Мироше было приказано: собраться за три дня. Никаких громоздких вещей не брать — только чемоданы. Часть пути придется ехать на машинах, дорога будет трудная. Поэтому я не могла взять с собой маму — она была парализована.
— Ты меня бросаешь, Ага? — спросила она горько.
— Но ты не выдержишь пути, мама. Бог знает, куда нас посылают.
А сама я думала еще и так: а не арестуют ли, как того, другого Миронова, вышлют подальше — и всех разом. Все могло быть. Я — уговаривать, успокаивать маму:
— Ты поедешь с Леной в Ростов. Я дала Лене пять тысяч рублей, чтобы она в Ростове обменяла квартиру на трехкомнатную. Тебе она выделит отдельную комнату.
Три дня на сборы, а вещей у нас! Я накупила всякой обстановки. У заведующего столовой одного хрусталя купила на две тысячи. А варенья! Лена взяла все, что только могла, но все-таки осталось, и мы раздавали продукты, сласти, вещи — сторожу, уборщицам, «подхалимам», — всем, кто тут остается.
Через три дня прибыл за нами поезд. Полно мужчин, видно, что все военные, но многие переодеты в штатское.

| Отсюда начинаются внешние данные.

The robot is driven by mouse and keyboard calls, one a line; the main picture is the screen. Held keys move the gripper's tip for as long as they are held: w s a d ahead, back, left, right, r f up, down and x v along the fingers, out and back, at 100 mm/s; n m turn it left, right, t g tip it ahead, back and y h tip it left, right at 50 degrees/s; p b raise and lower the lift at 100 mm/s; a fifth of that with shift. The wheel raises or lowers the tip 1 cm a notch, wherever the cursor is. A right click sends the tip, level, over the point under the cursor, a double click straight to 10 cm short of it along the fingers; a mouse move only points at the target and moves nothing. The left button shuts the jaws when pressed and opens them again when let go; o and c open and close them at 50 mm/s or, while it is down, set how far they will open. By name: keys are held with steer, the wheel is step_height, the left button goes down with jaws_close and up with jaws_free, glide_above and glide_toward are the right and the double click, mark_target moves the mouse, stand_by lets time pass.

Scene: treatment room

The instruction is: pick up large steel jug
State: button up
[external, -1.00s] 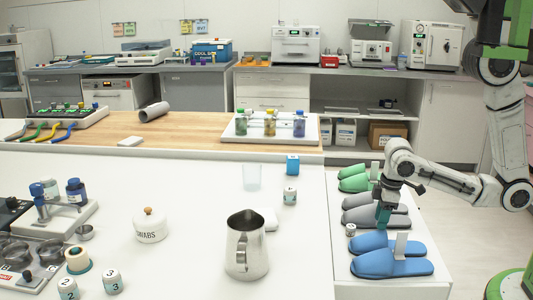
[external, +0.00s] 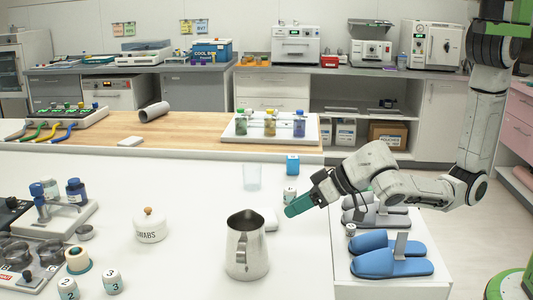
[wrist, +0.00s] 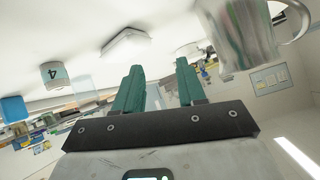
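The large steel jug (external: 246,247) stands upright on the white table, its handle toward the camera. My gripper (external: 290,211) is up and to the right of the jug in the external view, apart from it and pointing left. In the wrist view my gripper (wrist: 158,85) has its two green fingers spread with a gap between them, holding nothing. The steel jug (wrist: 243,35) shows at the upper right of the wrist view, outside the fingers and cut off by the top edge, with its handle at the right.
A small white block (external: 270,220) lies just behind the jug. A numbered jar (external: 290,195), a clear cup (external: 252,177) and a blue box (external: 292,163) stand near my gripper. The swabs jar (external: 150,226) is left of the jug. Blue slippers (external: 391,258) are at the right.

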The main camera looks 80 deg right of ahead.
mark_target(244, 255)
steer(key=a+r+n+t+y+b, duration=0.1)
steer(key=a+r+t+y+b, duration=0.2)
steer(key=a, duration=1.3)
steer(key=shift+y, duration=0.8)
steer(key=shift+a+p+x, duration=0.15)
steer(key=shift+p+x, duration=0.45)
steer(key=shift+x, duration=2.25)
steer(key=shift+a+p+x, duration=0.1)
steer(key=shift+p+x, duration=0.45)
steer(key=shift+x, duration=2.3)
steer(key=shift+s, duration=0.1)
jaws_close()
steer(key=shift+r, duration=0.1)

Поездом командует Фриновский. Но как он изменился! Если в Эйхе появилось что-то заискивающее, лебезящее, то Фриновский — наоборот, лоснится, самоуверен, самодоволен, еще бы: второй человек после Ежова, а выше Ежова тогда во всей стране никого, кроме Сталина, не было.
Сережу увидел, самодовольно улыбнулся, покровительственно похлопал по плечу, мол, его, Фриновского, ставленник, этот не подведет!
На Эйхе едва взглянул. Оба, и Эйхе и Елена Евсеевна, провожали нас на вокзале. И Эйхе опять повторял мне, что очень сожалеет о нашем отъезде. «Замолви за меня словечко при случае» — так и сквозило через эти дружеские излияния. Он говорил только со мной, Мироновым сразу завладел Фриновский, Эйхе даже проститься с ним толком не смог.